Items from a dataset:

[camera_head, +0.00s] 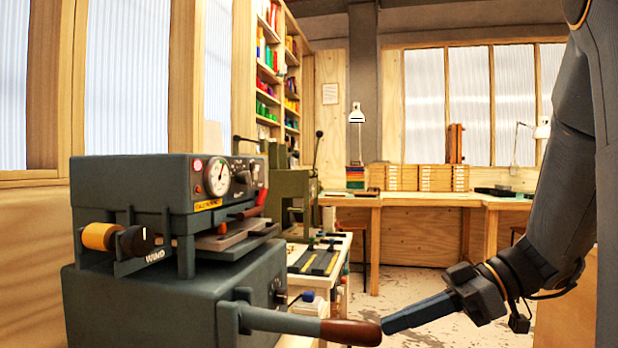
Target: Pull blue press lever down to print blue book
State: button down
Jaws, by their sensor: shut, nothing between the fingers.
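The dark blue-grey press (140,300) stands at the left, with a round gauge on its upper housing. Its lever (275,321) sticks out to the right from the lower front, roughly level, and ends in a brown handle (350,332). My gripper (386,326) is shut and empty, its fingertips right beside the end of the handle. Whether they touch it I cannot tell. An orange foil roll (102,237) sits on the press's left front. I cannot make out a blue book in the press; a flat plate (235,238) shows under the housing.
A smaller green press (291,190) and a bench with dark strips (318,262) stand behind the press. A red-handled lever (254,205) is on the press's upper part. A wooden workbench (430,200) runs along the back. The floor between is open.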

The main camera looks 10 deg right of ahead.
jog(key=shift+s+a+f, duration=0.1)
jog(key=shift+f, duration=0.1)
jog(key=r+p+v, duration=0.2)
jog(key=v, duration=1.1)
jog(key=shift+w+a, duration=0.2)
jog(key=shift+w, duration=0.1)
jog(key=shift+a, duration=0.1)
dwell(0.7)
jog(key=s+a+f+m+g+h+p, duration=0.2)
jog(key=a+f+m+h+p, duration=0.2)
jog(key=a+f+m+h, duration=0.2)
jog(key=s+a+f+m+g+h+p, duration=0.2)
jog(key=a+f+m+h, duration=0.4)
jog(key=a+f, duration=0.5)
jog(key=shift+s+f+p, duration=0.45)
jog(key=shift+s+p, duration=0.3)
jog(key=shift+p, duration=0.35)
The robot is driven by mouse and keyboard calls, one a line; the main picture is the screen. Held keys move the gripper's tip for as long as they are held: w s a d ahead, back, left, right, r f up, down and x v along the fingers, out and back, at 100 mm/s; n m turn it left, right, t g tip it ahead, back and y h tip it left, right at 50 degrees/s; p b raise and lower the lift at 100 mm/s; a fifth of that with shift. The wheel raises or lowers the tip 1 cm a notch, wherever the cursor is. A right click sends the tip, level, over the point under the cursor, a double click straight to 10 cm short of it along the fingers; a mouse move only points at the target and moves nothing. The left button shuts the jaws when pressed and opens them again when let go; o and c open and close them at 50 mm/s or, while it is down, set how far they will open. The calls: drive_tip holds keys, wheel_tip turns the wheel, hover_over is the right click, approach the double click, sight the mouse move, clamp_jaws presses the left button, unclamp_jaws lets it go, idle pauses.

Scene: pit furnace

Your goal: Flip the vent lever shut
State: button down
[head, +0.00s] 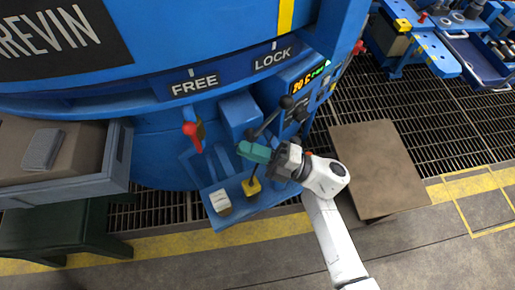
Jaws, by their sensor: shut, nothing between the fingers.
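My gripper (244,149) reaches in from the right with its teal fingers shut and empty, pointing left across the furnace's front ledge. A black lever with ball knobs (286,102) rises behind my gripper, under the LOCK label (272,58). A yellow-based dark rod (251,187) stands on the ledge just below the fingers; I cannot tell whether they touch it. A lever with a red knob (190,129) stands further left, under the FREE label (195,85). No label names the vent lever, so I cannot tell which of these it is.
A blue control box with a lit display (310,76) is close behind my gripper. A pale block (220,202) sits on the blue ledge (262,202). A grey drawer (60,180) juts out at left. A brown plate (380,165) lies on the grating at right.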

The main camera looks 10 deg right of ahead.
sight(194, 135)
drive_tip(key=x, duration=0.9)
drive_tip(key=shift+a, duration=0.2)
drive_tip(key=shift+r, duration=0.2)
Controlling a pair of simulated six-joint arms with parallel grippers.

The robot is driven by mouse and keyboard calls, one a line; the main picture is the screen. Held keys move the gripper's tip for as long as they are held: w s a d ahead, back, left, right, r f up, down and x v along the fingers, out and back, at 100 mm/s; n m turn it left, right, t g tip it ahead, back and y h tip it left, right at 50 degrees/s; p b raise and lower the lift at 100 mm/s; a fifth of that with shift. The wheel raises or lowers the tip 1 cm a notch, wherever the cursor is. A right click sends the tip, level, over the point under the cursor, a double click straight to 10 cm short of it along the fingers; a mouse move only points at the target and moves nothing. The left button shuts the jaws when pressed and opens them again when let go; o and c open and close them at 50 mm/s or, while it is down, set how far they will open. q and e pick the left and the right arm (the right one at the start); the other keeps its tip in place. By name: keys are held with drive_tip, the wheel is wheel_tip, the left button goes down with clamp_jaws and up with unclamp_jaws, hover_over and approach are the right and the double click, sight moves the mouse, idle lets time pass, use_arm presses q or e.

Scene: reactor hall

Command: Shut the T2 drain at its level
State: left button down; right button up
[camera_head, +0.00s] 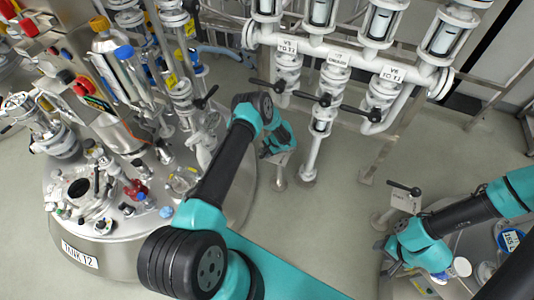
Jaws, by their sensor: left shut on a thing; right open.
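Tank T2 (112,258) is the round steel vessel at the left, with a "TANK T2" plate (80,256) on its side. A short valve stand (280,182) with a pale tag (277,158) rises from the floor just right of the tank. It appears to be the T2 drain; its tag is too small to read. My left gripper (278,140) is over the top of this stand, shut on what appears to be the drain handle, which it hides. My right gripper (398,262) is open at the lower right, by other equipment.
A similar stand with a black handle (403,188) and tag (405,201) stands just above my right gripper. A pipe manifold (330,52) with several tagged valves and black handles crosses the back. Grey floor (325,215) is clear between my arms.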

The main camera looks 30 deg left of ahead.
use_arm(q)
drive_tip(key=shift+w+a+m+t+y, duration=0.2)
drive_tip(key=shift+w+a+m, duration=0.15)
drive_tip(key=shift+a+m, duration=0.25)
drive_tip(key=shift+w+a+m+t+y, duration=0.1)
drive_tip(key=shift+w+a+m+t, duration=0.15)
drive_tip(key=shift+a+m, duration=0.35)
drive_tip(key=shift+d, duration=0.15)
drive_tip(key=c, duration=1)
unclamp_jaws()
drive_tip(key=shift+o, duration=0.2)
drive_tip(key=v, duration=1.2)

**EXERCISE:** Copy each line exactly, and leave the pictures out of your copy.

**SOLUTION TO THIS PROBLEM:**
[camera_head, +0.00s] 
Target: Pull blue press lever down to print blue book
State: button down
Jaws, by their sensor: shut, nothing between the fingers.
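The dark blue-grey press (140,300) stands at the left, with a round gauge on its upper housing. Its lever (275,321) sticks out to the right from the lower front, roughly level, and ends in a brown handle (350,332). My gripper (386,326) is shut and empty, its fingertips right beside the end of the handle. Whether they touch it I cannot tell. An orange foil roll (102,237) sits on the press's left front. I cannot make out a blue book in the press; a flat plate (235,238) shows under the housing.
A smaller green press (291,190) and a bench with dark strips (318,262) stand behind the press. A red-handled lever (254,205) is on the press's upper part. A wooden workbench (430,200) runs along the back. The floor between is open.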

The main camera looks 10 deg right of ahead.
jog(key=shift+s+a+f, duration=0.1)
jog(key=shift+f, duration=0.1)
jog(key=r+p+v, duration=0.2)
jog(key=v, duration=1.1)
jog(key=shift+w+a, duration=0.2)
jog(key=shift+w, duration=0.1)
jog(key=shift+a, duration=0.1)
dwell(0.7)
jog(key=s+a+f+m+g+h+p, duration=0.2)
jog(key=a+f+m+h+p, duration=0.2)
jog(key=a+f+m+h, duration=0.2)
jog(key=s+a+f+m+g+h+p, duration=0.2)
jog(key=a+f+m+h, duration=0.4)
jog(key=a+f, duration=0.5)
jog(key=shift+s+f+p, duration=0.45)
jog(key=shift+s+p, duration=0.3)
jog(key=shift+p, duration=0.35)
The robot is driven by mouse and keyboard calls, one a line; the main picture is the screen. Held keys move the gripper's tip for as long as they are held: w s a d ahead, back, left, right, r f up, down and x v along the fingers, out and back, at 100 mm/s; n m turn it left, right, t g tip it ahead, back and y h tip it left, right at 50 degrees/s; p b raise and lower the lift at 100 mm/s; a fifth of that with shift. The wheel raises or lowers the tip 1 cm a notch, wherever the cursor is. A right click sends the tip, level, over the point under the cursor, a double click straight to 10 cm short of it along the fingers; a mouse move only points at the target and moves nothing. The left button shuts the jaws when pressed and opens them again when let go; o and c open and close them at 50 mm/s or, while it is down, set how far they will open. The calls: drive_tip holds keys, wheel_tip turns the wheel, hover_over is the right click, approach the double click, sight the mouse move, clamp_jaws presses the left button, unclamp_jaws lets it go, idle pauses.

Scene: pit furnace

Your goal: Flip the vent lever shut
State: button down
[head, +0.00s] 
Jaws, by their sensor: shut, nothing between the fingers.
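My gripper (244,149) reaches in from the right with its teal fingers shut and empty, pointing left across the furnace's front ledge. A black lever with ball knobs (286,102) rises behind my gripper, under the LOCK label (272,58). A yellow-based dark rod (251,187) stands on the ledge just below the fingers; I cannot tell whether they touch it. A lever with a red knob (190,129) stands further left, under the FREE label (195,85). No label names the vent lever, so I cannot tell which of these it is.
A blue control box with a lit display (310,76) is close behind my gripper. A pale block (220,202) sits on the blue ledge (262,202). A grey drawer (60,180) juts out at left. A brown plate (380,165) lies on the grating at right.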

The main camera looks 10 deg right of ahead.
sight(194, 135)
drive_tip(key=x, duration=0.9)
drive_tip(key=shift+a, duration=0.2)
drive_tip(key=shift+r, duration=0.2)
Controlling a pair of simulated six-joint arms with parallel grippers.

The robot is driven by mouse and keyboard calls, one a line; the main picture is the screen. Held keys move the gripper's tip for as long as they are held: w s a d ahead, back, left, right, r f up, down and x v along the fingers, out and back, at 100 mm/s; n m turn it left, right, t g tip it ahead, back and y h tip it left, right at 50 degrees/s; p b raise and lower the lift at 100 mm/s; a fifth of that with shift. The wheel raises or lowers the tip 1 cm a notch, wherever the cursor is. A right click sends the tip, level, over the point under the cursor, a double click straight to 10 cm short of it along the fingers; a mouse move only points at the target and moves nothing. The left button shuts the jaws when pressed and opens them again when let go; o and c open and close them at 50 mm/s or, while it is down, set how far they will open. q and e pick the left and the right arm (the right one at the start); the other keeps its tip in place. By name: keys are held with drive_tip, the wheel is wheel_tip, the left button goes down with clamp_jaws and up with unclamp_jaws, hover_over and approach are the right and the double click, sight moves the mouse, idle lets time pass, use_arm presses q or e.

Scene: reactor hall

Command: Shut the T2 drain at its level
State: left button down; right button up
[camera_head, +0.00s] 
Jaws, by their sensor: left shut on a thing; right open.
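Tank T2 (112,258) is the round steel vessel at the left, with a "TANK T2" plate (80,256) on its side. A short valve stand (280,182) with a pale tag (277,158) rises from the floor just right of the tank. It appears to be the T2 drain; its tag is too small to read. My left gripper (278,140) is over the top of this stand, shut on what appears to be the drain handle, which it hides. My right gripper (398,262) is open at the lower right, by other equipment.
A similar stand with a black handle (403,188) and tag (405,201) stands just above my right gripper. A pipe manifold (330,52) with several tagged valves and black handles crosses the back. Grey floor (325,215) is clear between my arms.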

The main camera looks 30 deg left of ahead.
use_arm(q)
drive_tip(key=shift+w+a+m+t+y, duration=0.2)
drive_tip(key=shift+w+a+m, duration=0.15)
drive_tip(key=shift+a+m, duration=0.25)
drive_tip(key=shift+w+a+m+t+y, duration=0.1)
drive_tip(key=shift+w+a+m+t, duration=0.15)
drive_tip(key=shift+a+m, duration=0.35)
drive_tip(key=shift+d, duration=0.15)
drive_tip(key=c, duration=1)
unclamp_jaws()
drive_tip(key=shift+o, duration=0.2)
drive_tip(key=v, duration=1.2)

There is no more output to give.